Count the lines containing "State". Give the number alone.

[Start of Stored records]

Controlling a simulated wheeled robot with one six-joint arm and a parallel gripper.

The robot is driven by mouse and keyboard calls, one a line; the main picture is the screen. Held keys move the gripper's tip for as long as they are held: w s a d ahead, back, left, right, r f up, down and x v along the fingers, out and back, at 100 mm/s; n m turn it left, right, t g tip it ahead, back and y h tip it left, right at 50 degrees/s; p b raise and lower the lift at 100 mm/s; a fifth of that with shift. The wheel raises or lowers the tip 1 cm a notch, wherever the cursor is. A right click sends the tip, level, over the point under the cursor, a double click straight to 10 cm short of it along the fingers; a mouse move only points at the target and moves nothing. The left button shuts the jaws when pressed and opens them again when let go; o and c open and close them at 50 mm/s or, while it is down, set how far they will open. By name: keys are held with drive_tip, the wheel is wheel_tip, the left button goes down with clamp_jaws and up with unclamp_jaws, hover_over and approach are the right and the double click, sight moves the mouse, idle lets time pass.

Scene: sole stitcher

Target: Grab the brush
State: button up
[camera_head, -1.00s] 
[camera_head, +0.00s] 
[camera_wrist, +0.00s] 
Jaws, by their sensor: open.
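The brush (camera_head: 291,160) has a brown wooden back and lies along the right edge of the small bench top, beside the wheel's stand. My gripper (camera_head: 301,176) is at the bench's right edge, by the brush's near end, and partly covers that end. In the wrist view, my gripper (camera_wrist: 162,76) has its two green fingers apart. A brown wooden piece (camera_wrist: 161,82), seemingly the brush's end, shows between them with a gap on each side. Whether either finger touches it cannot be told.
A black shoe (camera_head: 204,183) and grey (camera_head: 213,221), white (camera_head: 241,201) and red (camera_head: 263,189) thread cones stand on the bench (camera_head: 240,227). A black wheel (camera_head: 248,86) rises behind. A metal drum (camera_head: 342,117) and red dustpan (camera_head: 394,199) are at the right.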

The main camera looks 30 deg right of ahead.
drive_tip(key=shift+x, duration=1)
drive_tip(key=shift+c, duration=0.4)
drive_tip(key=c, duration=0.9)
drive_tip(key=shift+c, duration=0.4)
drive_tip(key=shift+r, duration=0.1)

[End of Stored records]
[Start of Stored records]

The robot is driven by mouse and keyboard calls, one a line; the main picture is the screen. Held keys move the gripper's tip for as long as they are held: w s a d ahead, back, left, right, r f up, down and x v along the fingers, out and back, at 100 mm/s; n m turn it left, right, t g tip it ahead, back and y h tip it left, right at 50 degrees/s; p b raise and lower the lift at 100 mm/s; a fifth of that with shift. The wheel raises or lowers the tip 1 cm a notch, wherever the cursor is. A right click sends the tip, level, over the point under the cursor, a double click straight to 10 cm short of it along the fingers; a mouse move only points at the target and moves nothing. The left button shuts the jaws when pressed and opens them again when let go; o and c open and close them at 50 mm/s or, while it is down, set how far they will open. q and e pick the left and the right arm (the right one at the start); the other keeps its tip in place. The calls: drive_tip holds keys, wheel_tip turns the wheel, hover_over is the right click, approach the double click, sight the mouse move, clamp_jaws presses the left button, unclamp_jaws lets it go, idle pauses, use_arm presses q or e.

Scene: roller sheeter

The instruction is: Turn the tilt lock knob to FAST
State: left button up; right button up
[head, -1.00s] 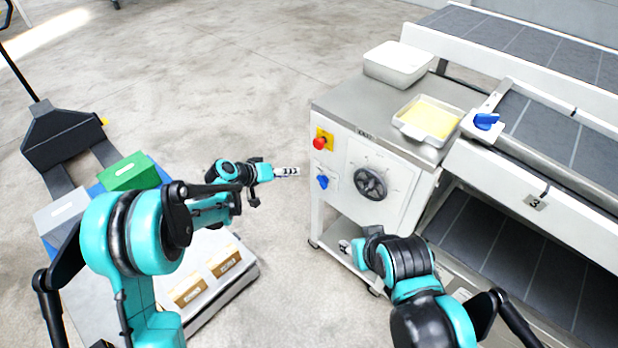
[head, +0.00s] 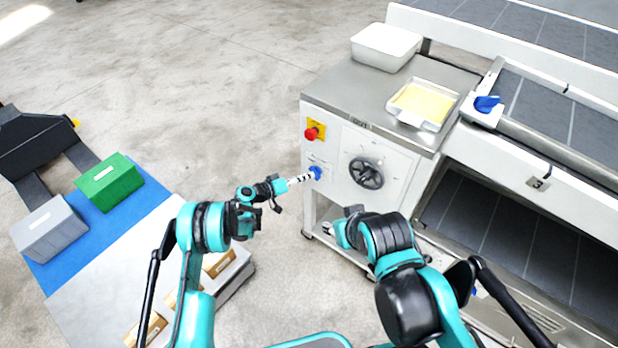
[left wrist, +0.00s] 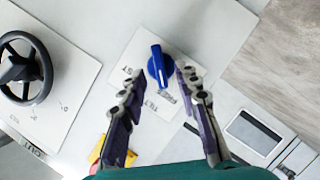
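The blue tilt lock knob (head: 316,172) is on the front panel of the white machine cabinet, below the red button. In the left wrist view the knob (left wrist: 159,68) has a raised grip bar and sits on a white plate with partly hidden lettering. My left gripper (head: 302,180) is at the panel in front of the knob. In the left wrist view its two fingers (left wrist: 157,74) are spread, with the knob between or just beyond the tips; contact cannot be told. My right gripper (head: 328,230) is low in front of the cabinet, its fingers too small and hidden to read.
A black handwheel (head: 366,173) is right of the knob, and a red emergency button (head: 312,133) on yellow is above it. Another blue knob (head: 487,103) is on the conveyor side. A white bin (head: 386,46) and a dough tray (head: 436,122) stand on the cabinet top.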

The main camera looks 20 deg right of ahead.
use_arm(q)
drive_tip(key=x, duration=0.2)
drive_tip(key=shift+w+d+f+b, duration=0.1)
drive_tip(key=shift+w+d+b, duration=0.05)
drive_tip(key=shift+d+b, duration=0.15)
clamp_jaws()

[End of Stored records]

**Answer for this exercise**
2